Никто не пришел к барону, как будто всем было все равно. И тогда Клод де Геккерен решил сам издать эти письма, но не смог, потому что не знал русского языка. У меня есть целые папки его записей. Он старался, но у него не вышло, и я помню, как он мне сказал: "Слава Богу, что вы это сделаете, потому что мне уже не выучить русский язык".
— То есть вам удалось завоевать его доверие?

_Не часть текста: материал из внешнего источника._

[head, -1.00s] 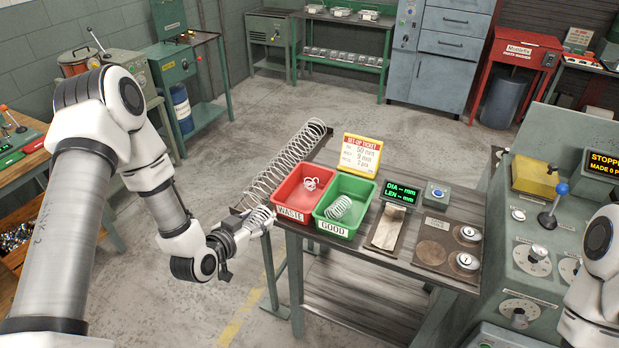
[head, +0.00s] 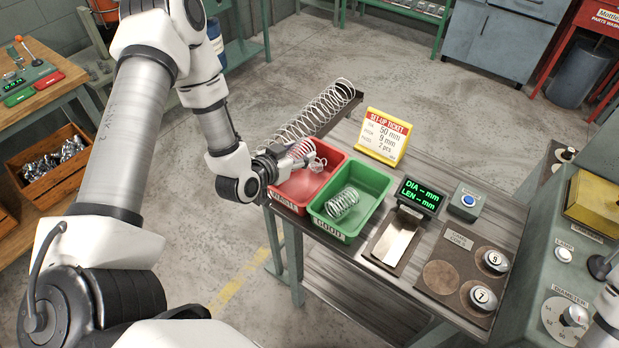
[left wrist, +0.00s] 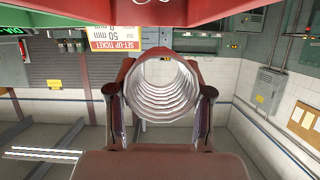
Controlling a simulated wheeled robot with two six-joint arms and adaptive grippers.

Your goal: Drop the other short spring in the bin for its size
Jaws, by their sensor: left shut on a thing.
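My left gripper (head: 283,157) is shut on a short wire spring (head: 302,149), which is beside and partly over the back left of the red WASTE bin (head: 291,205). In the left wrist view the spring (left wrist: 160,92) shows end-on between the two fingers. The green GOOD bin (head: 334,229) stands to the right of the red one, with a short spring (head: 342,203) lying in it.
A long coil (head: 325,110) runs along a channel behind the bins. The grey machine (head: 575,270) is at the far right.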

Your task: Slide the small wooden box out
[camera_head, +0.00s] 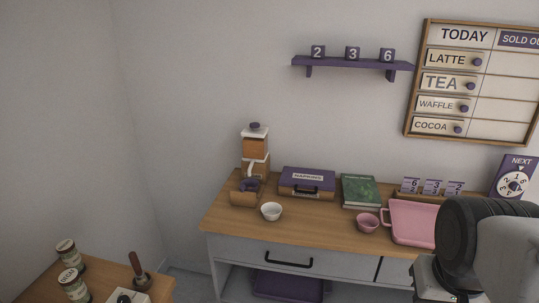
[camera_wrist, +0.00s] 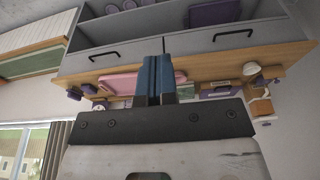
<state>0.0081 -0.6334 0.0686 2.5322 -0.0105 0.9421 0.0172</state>
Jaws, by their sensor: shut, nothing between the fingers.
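A small wooden box (camera_head: 244,198) with a dark purple lump on top stands at the left end of the counter in the head view, in front of the tan and white grinder (camera_head: 255,150). A purple napkins case (camera_head: 308,180) with a wooden lower part and dark handle lies to its right; I cannot tell for sure which one the task names. The napkins case also shows in the wrist view (camera_wrist: 217,91). My gripper (camera_wrist: 156,62) is shut and empty, its blue fingers together, apart from both boxes. The head view shows only my arm at lower right, not the fingertips.
A green book (camera_head: 360,191), pink cup (camera_head: 367,222) and pink tray (camera_head: 411,239) lie rightward on the counter (camera_head: 330,222). A drawer handle (camera_head: 289,263) sticks out below.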

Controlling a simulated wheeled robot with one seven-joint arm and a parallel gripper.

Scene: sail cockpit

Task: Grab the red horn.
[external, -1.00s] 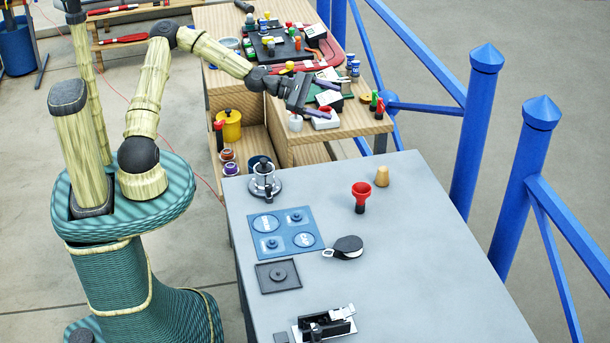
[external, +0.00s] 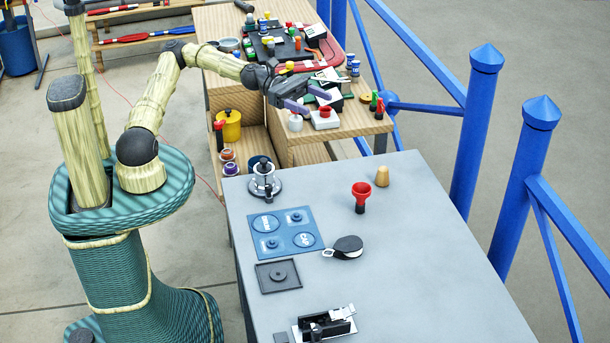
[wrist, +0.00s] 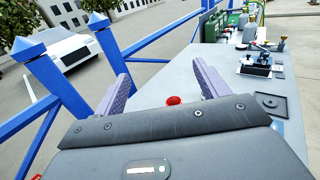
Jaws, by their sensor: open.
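The red horn (external: 361,193) stands upright on the grey table, its red flared mouth up and its dark narrow end down. In the wrist view a red round top (wrist: 173,100), which looks like the horn, shows between the fingers, its lower part hidden by my gripper body. My gripper (external: 310,98) is open and empty, with its two purple fingers apart. In the external view it is over the wooden bench, well behind and left of the horn, not touching it. The fingers also show in the wrist view (wrist: 160,72).
A tan cone (external: 382,176) stands just behind the horn. A black round block (external: 347,246), a blue pad (external: 282,235) and a metal stand (external: 265,181) share the grey table (external: 430,280). The wooden bench (external: 345,130) is crowded. Blue railing posts (external: 475,130) stand at the right.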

— Мне не нравится слово "завоевать", как будто это какая-то крепость. Честный и очень любезный человек, он хотел только одного: чтобы это было сделано грамотно, со знанием французского языка, со знанием французского быта той эпохи. Он как бы экзаменовал меня, спрашивал, что я знаю о Дантесе, проверял мой французский. И я его прекрасно понимала, потому что самые большие ошибки были сделаны именно из-за незнания французского языка. То поколение пушкиноведов, которые знали французский, исчезло, так что советское толкование последних дней перед дуэлью прошло через людей, которые не знали оригиналы документов. Я повторю, что это был любезнейший человек, который готов был во всем идти навстречу. Если бы только люди обратились к нему! Понимаете? Непонятно, почему советские пушкинисты не искали его ветвь, ведь все знали, что в этой семье должны быть какие-то документы.
— Может быть, это связано с тем, что в России отношение к Дантесу запрограммировано с детства? Убийца Пушкина, одиозная фигура.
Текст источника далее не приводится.